Exercise
Would you copy out the whole listing exactly as given?

======== Information supplied ========

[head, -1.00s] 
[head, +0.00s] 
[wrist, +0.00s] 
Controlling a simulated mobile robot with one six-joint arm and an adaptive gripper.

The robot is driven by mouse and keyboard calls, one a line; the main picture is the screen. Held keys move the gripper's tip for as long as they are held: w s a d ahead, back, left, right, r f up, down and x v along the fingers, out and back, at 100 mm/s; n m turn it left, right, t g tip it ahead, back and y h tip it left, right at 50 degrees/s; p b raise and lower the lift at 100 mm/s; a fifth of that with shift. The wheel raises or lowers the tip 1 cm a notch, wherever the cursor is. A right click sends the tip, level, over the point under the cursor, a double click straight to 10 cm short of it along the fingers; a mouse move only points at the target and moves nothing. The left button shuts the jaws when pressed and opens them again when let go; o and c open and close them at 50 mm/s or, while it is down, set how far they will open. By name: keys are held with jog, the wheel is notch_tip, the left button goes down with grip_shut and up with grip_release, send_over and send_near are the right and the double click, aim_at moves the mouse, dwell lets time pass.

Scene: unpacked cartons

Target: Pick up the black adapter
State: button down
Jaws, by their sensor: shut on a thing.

========

The solution
[head, -1.00s] 
[head, +0.00s] 
[wrist, +0.00s] 
Controlling a simulated mobile robot with one six-joint arm and an adaptive gripper.

The robot is driven by mouse and keyboard calls, one a line; the main picture is the screen. Held keys move the gripper's tip for as long as they are held: w s a d ahead, back, left, right, r f up, down and x v along the fingers, out and back, at 100 mm/s; n m turn it left, right, t g tip it ahead, back and y h tip it left, right at 50 degrees/s; p b raise and lower the lift at 100 mm/s; a fifth of that with shift. The wheel raises or lowers the tip 1 cm a notch, wherever the cursor is. A right click sends the tip, level, over the point under the cursor, a double click straight to 10 cm short of it along the fingers; a mouse move only points at the target and moves nothing. The left button shuts the jaws when pressed and opens them again when let go; o and c open and close them at 50 mm/s or, while it is down, set how far they will open. By name: keys are held with jog, the wheel is notch_tip, the left button goes down with grip_shut and up with grip_release, send_over and send_near are the right and the double click, aim_at moves the mouse, dwell lets time pass.

Scene: unpacked cartons

Target: Pick up the black adapter
State: button down
Jaws, by their sensor: shut on a thing.

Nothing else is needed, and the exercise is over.